Set the listing down again in full, word for word, with the pictures left out.
☆ ☆ ☆
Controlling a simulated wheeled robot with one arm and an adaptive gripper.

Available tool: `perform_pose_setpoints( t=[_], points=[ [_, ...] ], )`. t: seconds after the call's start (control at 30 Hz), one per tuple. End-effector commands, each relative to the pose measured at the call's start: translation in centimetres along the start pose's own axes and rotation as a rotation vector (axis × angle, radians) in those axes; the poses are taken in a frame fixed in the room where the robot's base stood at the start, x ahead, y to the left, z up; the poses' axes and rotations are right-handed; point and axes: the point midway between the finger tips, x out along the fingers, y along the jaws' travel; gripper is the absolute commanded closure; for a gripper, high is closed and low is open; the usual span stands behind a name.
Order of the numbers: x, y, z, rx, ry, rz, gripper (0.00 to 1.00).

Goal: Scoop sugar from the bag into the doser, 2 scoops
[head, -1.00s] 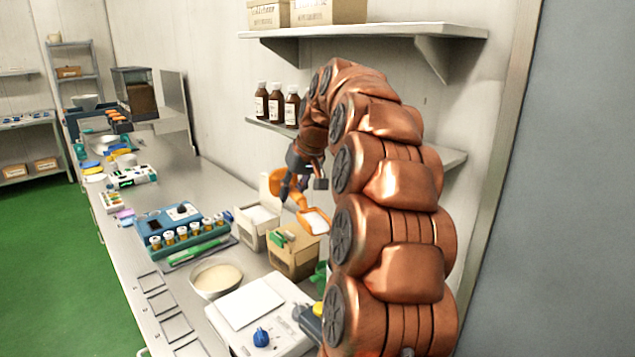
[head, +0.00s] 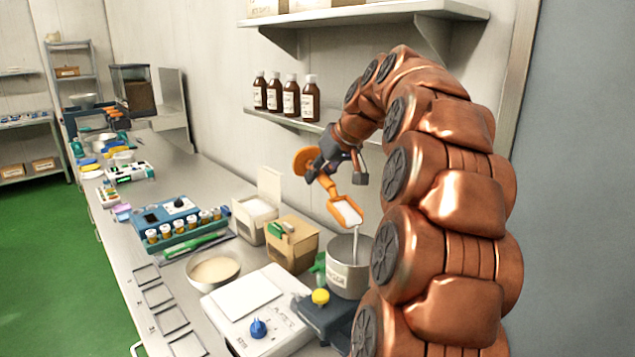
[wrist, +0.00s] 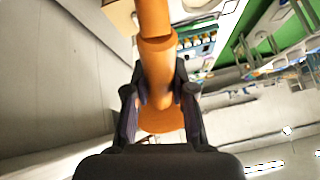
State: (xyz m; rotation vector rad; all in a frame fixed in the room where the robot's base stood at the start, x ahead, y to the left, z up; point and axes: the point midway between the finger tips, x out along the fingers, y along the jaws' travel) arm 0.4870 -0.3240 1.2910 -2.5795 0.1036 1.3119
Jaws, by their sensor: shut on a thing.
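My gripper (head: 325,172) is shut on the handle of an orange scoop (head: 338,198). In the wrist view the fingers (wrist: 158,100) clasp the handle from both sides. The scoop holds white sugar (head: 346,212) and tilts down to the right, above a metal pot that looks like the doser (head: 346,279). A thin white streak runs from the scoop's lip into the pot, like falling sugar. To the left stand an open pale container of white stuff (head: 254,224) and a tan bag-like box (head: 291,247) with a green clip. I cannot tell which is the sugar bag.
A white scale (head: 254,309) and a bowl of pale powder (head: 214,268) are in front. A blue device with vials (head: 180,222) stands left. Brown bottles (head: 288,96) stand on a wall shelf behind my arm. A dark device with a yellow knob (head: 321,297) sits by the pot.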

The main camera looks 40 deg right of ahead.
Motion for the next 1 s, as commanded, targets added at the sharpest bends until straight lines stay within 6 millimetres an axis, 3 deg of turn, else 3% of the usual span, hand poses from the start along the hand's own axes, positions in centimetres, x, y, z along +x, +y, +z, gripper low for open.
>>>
☆ ☆ ☆
» Reply to the exercise:
Controlling a simulated wheeled robot with one arm and an adaptive gripper.

Available tool: `perform_pose_setpoints( t=[_], points=[ [_, ...] ], )`. t: seconds after the call's start (control at 30 Hz), one per tuple. End-effector commands, each relative to the pose measured at the call's start: translation in centimetres along the start pose's own axes and rotation as a rotation vector (axis × angle, radians) in those axes; the poses are taken in a frame fixed in the room where the robot's base stood at the start, x ahead, y to the left, z up; the poses' axes and rotations are right-handed; point and axes: the point midway between the finger tips, x out along the fingers, y along the jaws' travel; gripper is the absolute commanded closure; for a gripper, high is closed and low is open; the usual span stands behind a name.
Order of the numbers: x, y, z, rx, ry, rz, gripper (0.00 to 1.00).

Goal: Scoop sugar from the bag into the doser, 2 scoops
[head, -1.00s] 
[head, +0.00s] 
[wrist, +0.00s] 
State: (xyz m; rotation vector rad; all in a frame fixed in the room where the robot's base stood at the start, x ahead, y to the left, z up; point and axes: the point midway between the finger tips, x out along the fingers, y along the jaws' travel) arm 0.4870 -0.3240 1.2910 -2.5795 0.1036 1.3119
Jaws, by their sensor: shut on a thing.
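My gripper (head: 325,172) is shut on the handle of an orange scoop (head: 338,198). In the wrist view the fingers (wrist: 158,100) clasp the handle from both sides. The scoop holds white sugar (head: 346,212) and tilts down to the right, above a metal pot that looks like the doser (head: 346,279). A thin white streak runs from the scoop's lip into the pot, like falling sugar. To the left stand an open pale container of white stuff (head: 254,224) and a tan bag-like box (head: 291,247) with a green clip. I cannot tell which is the sugar bag.
A white scale (head: 254,309) and a bowl of pale powder (head: 214,268) are in front. A blue device with vials (head: 180,222) stands left. Brown bottles (head: 288,96) stand on a wall shelf behind my arm. A dark device with a yellow knob (head: 321,297) sits by the pot.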

The main camera looks 40 deg right of ahead.
Motion for the next 1 s, as commanded, targets added at the sharpest bends until straight lines stay within 6 millimetres an axis, 3 deg of turn, else 3% of the usual span, hand poses from the start along the hand's own axes, positions in centimetres, x, y, z along +x, +y, +z, gripper low for open.
>>>

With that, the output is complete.